**DATASET EXTRACT**
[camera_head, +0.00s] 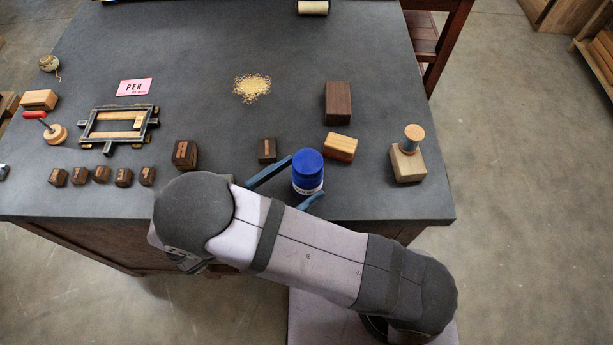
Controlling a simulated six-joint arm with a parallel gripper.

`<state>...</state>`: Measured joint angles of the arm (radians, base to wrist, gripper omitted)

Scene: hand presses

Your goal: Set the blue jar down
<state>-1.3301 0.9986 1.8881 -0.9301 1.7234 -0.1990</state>
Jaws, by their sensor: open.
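The blue jar (308,167) has a blue lid and a pale band low on its side. It stands upright on the dark grey table near the front edge. My gripper (296,178) is open, with one blue finger to the left of the jar and the other at its lower right. The fingers look apart from the jar, but contact cannot be told for sure. My arm hides the gripper's base and part of the table's front edge.
A metal frame (118,125) and a pink PEN card (134,87) lie farther left.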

**THE REQUEST**
Find every line holding the word "joint"; give their count and nothing else.

**SOLUTION FOR THIS EXERCISE**
2